This was a year of change for us. Hard, painful, exciting, beautiful growth. Four seasons have passed, three children have grown and a year’s worth of life was lived. This little corner of the web has been a bit of a refuge for me. Scrolling through old posts last night I realized it got a little depressing around here for a time. As we processed the move, I found myself stuck in the contemplative ponderings of change. And so many of you stuck it out as I processed.
I know I’ve already said that, but I need to say it again. I don’t like to get too serious around here. I don’t know why – I guess my ultimate hope is to make you all smile. Life is fun and there is so much joy to be had.
But sometimes life is also hard. Winter settles in and you have to search a bit more for the beauty in the frosty darkness. A dear friend told me during this more difficult time of transition that she could always tell when things weren’t quite right. “Your writing takes a completely different tone,” said said. “It’s still beautiful, but I just know that your heart is aching a bit more than usual.”
But inevitably winter must thaw and joy breaks through once more. We’re walking toward spring and it’s balmy and sweet. And funny.
So without further ado, I give you 2011 in review:
In January, I laughed until I cried and I beseeched my male readership to please, for the love of all things holy explain to me the obssession with Star Trek. (Best I could tell, Star Trek is to men what Twilight is to women…)
In Feburary, I threw one heck of a pink princess party and lived to tell the tale.
In April my first grader and I debated Creationism and the Big Bang theory. Later Tia and I discussed whether or not she would be able to do handstands in heaven while Landon swore up one side and down the other he saw a kangaroo on the side of the road. My kids are so delightfully weird.
In June I gave you all a cavity with the sweetest pictures of childhood ever published. I also traveled to Montreal and spent the day on a movie set where I interviewed Christine Baransky, died laughing at my husband’s reasoning for why the kids should not touch a bird’s nest and I dug down deep and got more personal than I’ve ever done before.
In August people disrespected my smokin’ hot minivan and it was suggested I add ghost flames down the side. I also announced our intention to homeschool and I went to Hollywood and took a million pictures of myself at a movie premiere.

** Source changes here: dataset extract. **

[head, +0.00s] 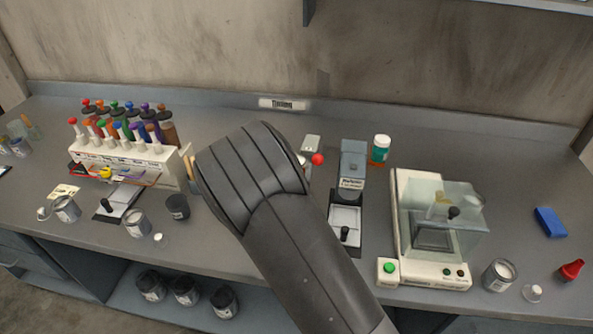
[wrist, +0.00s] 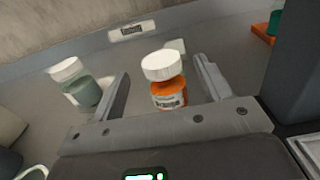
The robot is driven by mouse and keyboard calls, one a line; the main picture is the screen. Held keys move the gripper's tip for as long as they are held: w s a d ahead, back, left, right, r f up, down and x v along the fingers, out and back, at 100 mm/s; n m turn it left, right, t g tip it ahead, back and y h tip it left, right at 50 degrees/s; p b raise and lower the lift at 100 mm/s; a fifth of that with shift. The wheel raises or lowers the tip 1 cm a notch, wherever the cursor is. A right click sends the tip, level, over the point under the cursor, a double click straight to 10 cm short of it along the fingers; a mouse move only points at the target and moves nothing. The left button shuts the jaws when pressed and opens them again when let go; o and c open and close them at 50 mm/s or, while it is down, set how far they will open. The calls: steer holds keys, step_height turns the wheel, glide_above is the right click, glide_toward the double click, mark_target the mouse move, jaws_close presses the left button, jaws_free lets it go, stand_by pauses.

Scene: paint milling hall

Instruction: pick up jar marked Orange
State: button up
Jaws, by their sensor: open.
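The orange jar (wrist: 169,93) has a white lid and a white label with dark print, too small to read for sure. It stands upright on the bench, in the middle of the wrist view. My gripper (wrist: 161,72) is open, with one finger to the left of the jar and one to the right; I cannot tell how far the jar lies between them. Neither finger visibly touches it. In the head view my arm hides the gripper and most or all of this jar.
A grey-green jar (wrist: 83,92) with a white lid stands just left of the left finger. A teal jar (head: 380,153) stands at right, behind a small grey device (head: 352,162). A bottle rack (head: 120,160) is at left, a glass-cased balance (head: 402,225) at right.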

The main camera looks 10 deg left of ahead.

In September I explained why I would not be raising a bimbo of a daughter, then we all rejoiced as she made the most beautiful decision. We also found ourselves finally settling into a home after three months of living like nomads.
In November I cried a freakin’ river for a second time, then my daughter and I were scarred for life when we walked in on a man in an airplane bathroom with his pants around his ankles. And I officially coined the phrase “Air Butt.” I also wrote this post, which is another one of my favorites.
Which brings us to December. I found out my eyes have betrayed me this month, I contemplated the value of a man when Albert Pujols left the Cardinals for the Angels, I admitted my aversion to Math (maybe I’m allergic to numbers…) and I died my hair pink.
It’s been quite a year and I couldn’t be more excited to head into 2012. I have big dreams, several goals and a lot of confidence. I think it’s the hair that’s given me a little boost. I hope you’ll join me as we jump into the new year. Perhaps we could all take a lesson from my youngest and leap with reckless abandon and unabashed joy.
Who’s with me? What are you looking forward to and hoping to accomplish this year?